Sviatoslav Richter,
Piano
(1915-1997)
Né à Zhitomir (ou Jitomir, en Ukraine), le 20 mars 1915, le jeune Sviatoslav grandit dans un foyer qui s’est tourné vers le piano. Sa mère, russe, aime Debussy et Scriabine. Son père, d’origine allemande, est lui-même pianiste, et professeur de piano à Odessa. Bien que son père l’incite à travailler sa technique et son jeu, il reste peu convaincu par le style de son fils. Pourtant le jeune pianiste s’entête, doué d’une prodigieuse mémoire comme d’un instinct musical parfait.
Passionné par la voix, il entre à l’Opéra d’Odessa, comme accompagnateur dès 15 ans, en 1930, puis comme chef de chant en 1933. Déchiffrant à vue, le jeune homme éblouit par sa technique affirmée et son tempérament original.
Il a 22 ans quand il devient l’élève du très célèbre Heinrich Neuhaus, en 1937, au Conservatoire de Moscou. Neuhaus, cousin du compositeur Karol Szymanoski, est considéré comme l’un des piliers de l’école russe de piano. Indiscipliné, renvoyé à plusieurs reprises, l’apprenti se révèle exceptionnellement doué: il obtient tous ses prix.
A 25 ans, Richter donne son premier concert public: il joue le 26 novembre 1940, à Moscou, entre autres, la Sonate n°6 de Prokofiev, lequel lui confie une nouvelle lecture de son Concerto n°5, en 1941, suscitant un immense succès.
Mais l’année est marqué par un événement tragique: son père est fusillé par les soldats soviétiques. Son origine allemande était suspecte. Peu de jours après sa mort, les Allemands envahissent le territoire russe. L’interprète obtient le premier prix du Concours de piano de l’Urss, en 1945: il a 30 ans. Le régime officiel reconnaît ses dispositions: Richter remporte le Prix Staline en 1949, puis le titre d’Artiste du peuple, en 1955.

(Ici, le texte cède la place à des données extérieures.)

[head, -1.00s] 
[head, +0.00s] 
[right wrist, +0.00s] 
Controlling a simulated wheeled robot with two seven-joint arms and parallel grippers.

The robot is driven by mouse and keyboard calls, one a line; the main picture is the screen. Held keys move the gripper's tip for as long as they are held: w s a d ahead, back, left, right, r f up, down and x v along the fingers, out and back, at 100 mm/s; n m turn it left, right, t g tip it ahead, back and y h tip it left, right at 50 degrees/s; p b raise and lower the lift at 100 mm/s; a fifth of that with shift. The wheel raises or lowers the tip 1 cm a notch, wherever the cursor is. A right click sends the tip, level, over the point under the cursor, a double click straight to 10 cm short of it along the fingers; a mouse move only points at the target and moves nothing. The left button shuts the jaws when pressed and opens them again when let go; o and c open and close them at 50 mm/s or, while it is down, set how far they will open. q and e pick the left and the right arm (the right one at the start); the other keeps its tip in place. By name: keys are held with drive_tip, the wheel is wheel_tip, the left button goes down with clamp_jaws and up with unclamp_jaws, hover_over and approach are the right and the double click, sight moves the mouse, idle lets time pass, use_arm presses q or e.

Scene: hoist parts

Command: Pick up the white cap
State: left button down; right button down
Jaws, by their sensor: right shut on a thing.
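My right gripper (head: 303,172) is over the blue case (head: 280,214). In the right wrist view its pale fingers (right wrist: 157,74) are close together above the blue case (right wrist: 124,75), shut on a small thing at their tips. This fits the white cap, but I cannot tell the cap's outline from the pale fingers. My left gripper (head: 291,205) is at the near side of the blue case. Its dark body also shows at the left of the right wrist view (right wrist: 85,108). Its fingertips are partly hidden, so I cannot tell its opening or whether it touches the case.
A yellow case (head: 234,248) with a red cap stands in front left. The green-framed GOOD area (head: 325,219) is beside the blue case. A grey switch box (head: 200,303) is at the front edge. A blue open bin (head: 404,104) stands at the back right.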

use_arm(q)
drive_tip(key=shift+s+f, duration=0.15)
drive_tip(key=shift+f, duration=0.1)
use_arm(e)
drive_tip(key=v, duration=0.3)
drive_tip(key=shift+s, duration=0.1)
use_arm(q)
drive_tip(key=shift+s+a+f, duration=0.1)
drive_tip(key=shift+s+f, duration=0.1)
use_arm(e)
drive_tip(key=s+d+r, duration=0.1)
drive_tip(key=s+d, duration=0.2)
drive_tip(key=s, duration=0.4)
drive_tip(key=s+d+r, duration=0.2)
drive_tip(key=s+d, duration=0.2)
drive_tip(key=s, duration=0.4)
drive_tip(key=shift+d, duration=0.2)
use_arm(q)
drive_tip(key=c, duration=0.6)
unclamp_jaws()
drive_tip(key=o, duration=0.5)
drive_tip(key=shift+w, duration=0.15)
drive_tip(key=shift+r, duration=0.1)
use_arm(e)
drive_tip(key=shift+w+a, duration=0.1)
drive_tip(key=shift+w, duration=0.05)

Le style de Sviatoslav Richter se distingue par son intensité, sa sincérité et sa liberté infaillible sur le plan musical. Anti-Horowitz, Richter, techniquement virtuose, s’impose par son intensité, son sens de la structure, la clarté de sa polyphonie, la précision de ses attaques et de ses nuances, la richesse de sa sonorité, parfois la « liberté » de ses tempos (particulièrement lents chez Schubert). Conscient de ses limites, humble devant la partition, il n’a jamais cherché à se mettre en avant. C’est un voyageur (Wunderer), curieux, habité, scrutateur des climats ténus les plus intimes de la musique… Doué d’une mémoire phénoménale (qui lui permit de jouer en doeux soirées à Pleyel, l’intégralité du Clavier bien tempéré de Jean-Sébastien Bach), le pianiste russe était d’une exigence tenace, parfois cinglante, y compris sur lui-même. D’où son fameux « je ne m’aime pas » qui signifiait son refus esthétique de tout narcissisme. Servir la musique, rien que la musique.
En 1960, le pianiste gagne l’Europe où en Finlande, lors d’une tournée triomphale, il devient immédiatement une légende reconnue. Suit un récital à Carnegie Hall non moins mémorable et applaudi. En 1964, appréciant la France et les français: « les gens y ont un tel amour de la vie, un tel goût du bonheur!« , Sviatoslav Richter fonde le Festival de La Grange de Meslay (Touraine), s’y produisant chaque année. Il fera de même au musée Pouchkine de Moscou, fondant le festival des « Soirées de décembre ». Aujourd’hui, les cimaises du musée russe expose aussi ses tableaux, car Richter fut un peintre, assez doué.
Sexagénaire, l’artiste ne donne plus que des récitals dans une obscurité énigmatique qui laisse à peine visible sa silhouette imposante. Les années 1980 sont marqués par ce rituel qui renforce son aura et le jeu magnétique de l’interprète. Richter organise plusieurs tournées en Sibérie dans des lieux retirés (1986). Son dernier concert fut programmé à Lübeck, en mars 1995: il avait alors 80 ans. Sviatoslav Richter s’éteint le 1er août 1997 à Moscou.
Crédit photographique
Sviatoslav Richter (DR)
Heinrich Neuhaus (DR)
Sviatoslav Richter (DR)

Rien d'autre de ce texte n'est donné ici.